◆ **Written exercise**: Your task is to copy a single run of lines that starts at the line with "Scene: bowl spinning" and stops at the line with "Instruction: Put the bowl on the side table", keeping both ends. Copy nothing else.

◆ **Source data**:
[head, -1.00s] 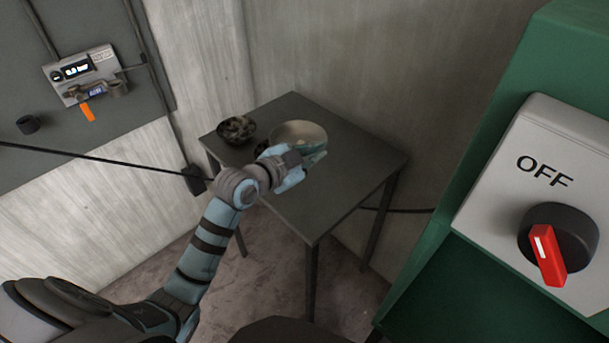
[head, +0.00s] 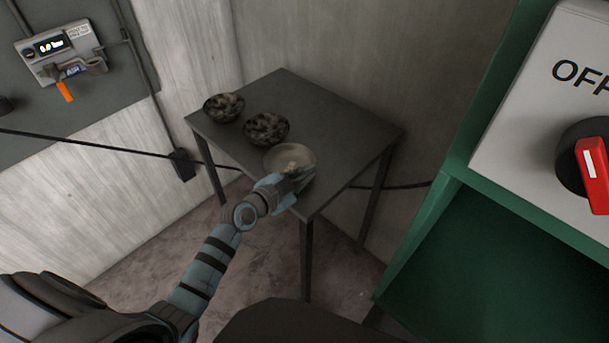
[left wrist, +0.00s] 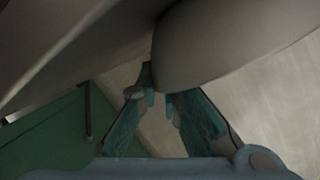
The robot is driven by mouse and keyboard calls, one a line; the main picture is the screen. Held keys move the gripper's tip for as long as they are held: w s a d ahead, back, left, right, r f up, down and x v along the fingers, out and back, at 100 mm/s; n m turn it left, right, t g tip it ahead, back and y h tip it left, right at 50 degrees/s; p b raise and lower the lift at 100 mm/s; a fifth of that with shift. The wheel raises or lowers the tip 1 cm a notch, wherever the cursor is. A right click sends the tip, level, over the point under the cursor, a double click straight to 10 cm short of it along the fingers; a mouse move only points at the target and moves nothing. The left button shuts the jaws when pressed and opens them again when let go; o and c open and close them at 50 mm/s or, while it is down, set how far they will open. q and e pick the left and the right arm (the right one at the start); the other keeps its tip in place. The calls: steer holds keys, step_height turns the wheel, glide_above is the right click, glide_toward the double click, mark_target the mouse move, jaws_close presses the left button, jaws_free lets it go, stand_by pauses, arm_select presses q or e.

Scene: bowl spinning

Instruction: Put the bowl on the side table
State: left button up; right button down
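The pale bowl (head: 286,154) is at the front part of the dark side table (head: 345,124). In the head view it looks nearly level; I cannot tell whether its base touches the top. My left gripper (head: 288,187) is at the bowl's near side and seems shut on its rim, with a small light shape showing inside the bowl. In the left wrist view the bowl (left wrist: 225,40) fills the upper right, and its edge reaches the close-set fingertips of the gripper (left wrist: 162,95). My right gripper is not in view.
Two dark mottled bowls, one farther back (head: 223,106) and one nearer (head: 267,128), stand on the table left of the pale bowl. A green cabinet (head: 440,225) with a red-handled switch (head: 592,172) stands at the right. The table's back right is clear.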

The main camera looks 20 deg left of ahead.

◆ **Response**:
Scene: bowl spinning

Instruction: Put the bowl on the side table

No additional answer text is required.